Your objective
The entries below are to be repeated exactly as they stand.

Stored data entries

┏━━

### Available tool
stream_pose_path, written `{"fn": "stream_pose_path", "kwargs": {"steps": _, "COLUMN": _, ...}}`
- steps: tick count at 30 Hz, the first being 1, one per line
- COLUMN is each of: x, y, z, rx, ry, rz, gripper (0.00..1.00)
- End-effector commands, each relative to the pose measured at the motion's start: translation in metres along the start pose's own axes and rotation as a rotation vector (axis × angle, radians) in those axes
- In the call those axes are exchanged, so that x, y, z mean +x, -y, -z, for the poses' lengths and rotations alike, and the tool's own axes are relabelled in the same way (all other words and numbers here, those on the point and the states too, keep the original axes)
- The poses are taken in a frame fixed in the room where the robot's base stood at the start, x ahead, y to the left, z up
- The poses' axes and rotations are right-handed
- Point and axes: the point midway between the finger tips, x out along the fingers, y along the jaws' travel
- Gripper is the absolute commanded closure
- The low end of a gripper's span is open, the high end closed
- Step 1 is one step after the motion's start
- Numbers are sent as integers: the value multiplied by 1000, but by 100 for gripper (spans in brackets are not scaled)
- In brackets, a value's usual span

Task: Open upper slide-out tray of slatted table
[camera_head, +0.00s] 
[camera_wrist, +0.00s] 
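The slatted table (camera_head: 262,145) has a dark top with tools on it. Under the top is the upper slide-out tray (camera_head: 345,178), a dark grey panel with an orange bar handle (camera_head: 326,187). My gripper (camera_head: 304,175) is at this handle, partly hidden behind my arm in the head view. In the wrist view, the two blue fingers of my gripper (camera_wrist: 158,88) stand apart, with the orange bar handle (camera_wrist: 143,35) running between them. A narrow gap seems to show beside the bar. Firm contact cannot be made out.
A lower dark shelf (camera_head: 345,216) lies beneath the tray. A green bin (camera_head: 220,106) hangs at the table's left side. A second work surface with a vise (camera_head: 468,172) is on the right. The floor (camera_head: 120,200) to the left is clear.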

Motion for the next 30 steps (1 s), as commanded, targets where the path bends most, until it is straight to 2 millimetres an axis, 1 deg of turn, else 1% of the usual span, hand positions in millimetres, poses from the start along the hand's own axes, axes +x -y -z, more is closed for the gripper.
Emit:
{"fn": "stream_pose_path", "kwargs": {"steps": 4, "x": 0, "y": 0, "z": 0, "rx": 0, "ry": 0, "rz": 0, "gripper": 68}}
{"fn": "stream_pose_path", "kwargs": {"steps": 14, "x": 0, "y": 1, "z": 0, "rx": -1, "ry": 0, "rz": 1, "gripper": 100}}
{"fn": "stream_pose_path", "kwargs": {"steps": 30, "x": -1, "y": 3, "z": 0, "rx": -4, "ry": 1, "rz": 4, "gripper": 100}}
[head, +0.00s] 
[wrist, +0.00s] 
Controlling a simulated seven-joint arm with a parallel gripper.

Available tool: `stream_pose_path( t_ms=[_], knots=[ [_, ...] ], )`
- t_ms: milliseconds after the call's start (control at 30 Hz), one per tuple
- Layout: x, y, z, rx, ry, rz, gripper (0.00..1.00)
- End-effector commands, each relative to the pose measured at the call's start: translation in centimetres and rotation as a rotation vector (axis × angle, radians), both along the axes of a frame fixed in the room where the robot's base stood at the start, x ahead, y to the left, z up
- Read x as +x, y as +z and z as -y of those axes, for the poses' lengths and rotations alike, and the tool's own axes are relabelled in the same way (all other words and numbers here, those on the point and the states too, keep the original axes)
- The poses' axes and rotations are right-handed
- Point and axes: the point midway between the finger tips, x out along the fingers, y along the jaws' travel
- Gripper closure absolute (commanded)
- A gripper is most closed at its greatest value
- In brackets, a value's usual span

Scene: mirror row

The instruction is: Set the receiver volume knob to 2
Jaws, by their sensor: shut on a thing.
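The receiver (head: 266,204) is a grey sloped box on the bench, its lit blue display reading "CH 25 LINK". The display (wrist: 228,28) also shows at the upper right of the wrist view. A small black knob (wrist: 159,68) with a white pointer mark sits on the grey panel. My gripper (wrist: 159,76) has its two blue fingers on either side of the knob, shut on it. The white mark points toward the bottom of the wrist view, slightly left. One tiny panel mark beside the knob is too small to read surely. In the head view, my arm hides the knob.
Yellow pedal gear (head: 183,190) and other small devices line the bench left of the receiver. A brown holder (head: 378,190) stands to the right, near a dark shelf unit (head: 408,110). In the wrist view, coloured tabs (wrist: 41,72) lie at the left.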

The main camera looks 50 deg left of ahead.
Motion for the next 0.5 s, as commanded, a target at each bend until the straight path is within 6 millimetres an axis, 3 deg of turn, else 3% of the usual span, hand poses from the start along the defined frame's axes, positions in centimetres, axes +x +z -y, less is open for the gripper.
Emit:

┗━━

Output for this task
### Available tool
stream_pose_path, written `{"fn": "stream_pose_path", "kwargs": {"steps": _, "COLUMN": _, ...}}`
- steps: tick count at 30 Hz, the first being 1, one per line
- COLUMN is each of: x, y, z, rx, ry, rz, gripper (0.00..1.00)
- End-effector commands, each relative to the pose measured at the motion's start: translation in metres along the start pose's own axes and rotation as a rotation vector (axis × angle, radians) in those axes
- In the call those axes are exchanged, so that x, y, z mean +x, -y, -z, for the poses' lengths and rotations alike, and the tool's own axes are relabelled in the same way (all other words and numbers here, those on the point and the states too, keep the original axes)
- The poses are taken in a frame fixed in the room where the robot's base stood at the start, x ahead, y to the left, z up
- The poses' axes and rotations are right-handed
- Point and axes: the point midway between the finger tips, x out along the fingers, y along the jaws' travel
- Gripper is the absolute commanded closure
- The low end of a gripper's span is open, the high end closed
- Step 1 is one step after the motion's start
- Numbers are sent as integers: the value multiplied by 1000, but by 100 for gripper (spans in brackets are not scaled)
- In brackets, a value's usual span

Task: Open upper slide-out tray of slatted table
[camera_head, +0.00s] 
[camera_wrist, +0.00s] 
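The slatted table (camera_head: 262,145) has a dark top with tools on it. Under the top is the upper slide-out tray (camera_head: 345,178), a dark grey panel with an orange bar handle (camera_head: 326,187). My gripper (camera_head: 304,175) is at this handle, partly hidden behind my arm in the head view. In the wrist view, the two blue fingers of my gripper (camera_wrist: 158,88) stand apart, with the orange bar handle (camera_wrist: 143,35) running between them. A narrow gap seems to show beside the bar. Firm contact cannot be made out.
A lower dark shelf (camera_head: 345,216) lies beneath the tray. A green bin (camera_head: 220,106) hangs at the table's left side. A second work surface with a vise (camera_head: 468,172) is on the right. The floor (camera_head: 120,200) to the left is clear.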

Motion for the next 30 steps (1 s), as commanded, targets where the path bends most, until it is straight to 2 millimetres an axis, 1 deg of turn, else 1% of the usual span, hand positions in millimetres, poses from the start along the hand's own axes, axes +x -y -z, more is closed for the gripper.
Emit:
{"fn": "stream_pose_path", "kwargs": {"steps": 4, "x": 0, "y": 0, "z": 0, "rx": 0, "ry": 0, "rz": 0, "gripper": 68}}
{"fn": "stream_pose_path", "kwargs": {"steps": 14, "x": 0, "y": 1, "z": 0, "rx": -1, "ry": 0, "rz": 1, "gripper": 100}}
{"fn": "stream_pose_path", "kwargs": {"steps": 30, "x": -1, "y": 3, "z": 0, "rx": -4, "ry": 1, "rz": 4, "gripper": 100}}
[head, +0.00s] 
[wrist, +0.00s] 
Controlling a simulated seven-joint arm with a parallel gripper.

Available tool: `stream_pose_path( t_ms=[_], knots=[ [_, ...] ], )`
- t_ms: milliseconds after the call's start (control at 30 Hz), one per tuple
- Layout: x, y, z, rx, ry, rz, gripper (0.00..1.00)
- End-effector commands, each relative to the pose measured at the call's start: translation in centimetres and rotation as a rotation vector (axis × angle, radians), both along the axes of a frame fixed in the room where the robot's base stood at the start, x ahead, y to the left, z up
- Read x as +x, y as +z and z as -y of those axes, for the poses' lengths and rotations alike, and the tool's own axes are relabelled in the same way (all other words and numbers here, those on the point and the states too, keep the original axes)
- The poses' axes and rotations are right-handed
- Point and axes: the point midway between the finger tips, x out along the fingers, y along the jaws' travel
- Gripper closure absolute (commanded)
- A gripper is most closed at its greatest value
- In brackets, a value's usual span

Scene: mirror row

The instruction is: Set the receiver volume knob to 2
Jaws, by their sensor: shut on a thing.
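The receiver (head: 266,204) is a grey sloped box on the bench, its lit blue display reading "CH 25 LINK". The display (wrist: 228,28) also shows at the upper right of the wrist view. A small black knob (wrist: 159,68) with a white pointer mark sits on the grey panel. My gripper (wrist: 159,76) has its two blue fingers on either side of the knob, shut on it. The white mark points toward the bottom of the wrist view, slightly left. One tiny panel mark beside the knob is too small to read surely. In the head view, my arm hides the knob.
Yellow pedal gear (head: 183,190) and other small devices line the bench left of the receiver. A brown holder (head: 378,190) stands to the right, near a dark shelf unit (head: 408,110). In the wrist view, coloured tabs (wrist: 41,72) lie at the left.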

The main camera looks 50 deg left of ahead.
Motion for the next 0.5 s, as commanded, a target at each bend until the straight path is within 6 millimetres an axis, 3 deg of turn, else 3% of the usual span, hand poses from the start along the defined frame's axes, positions in centimetres, axes +x +z -y, less is open for the gripper.
Emit:

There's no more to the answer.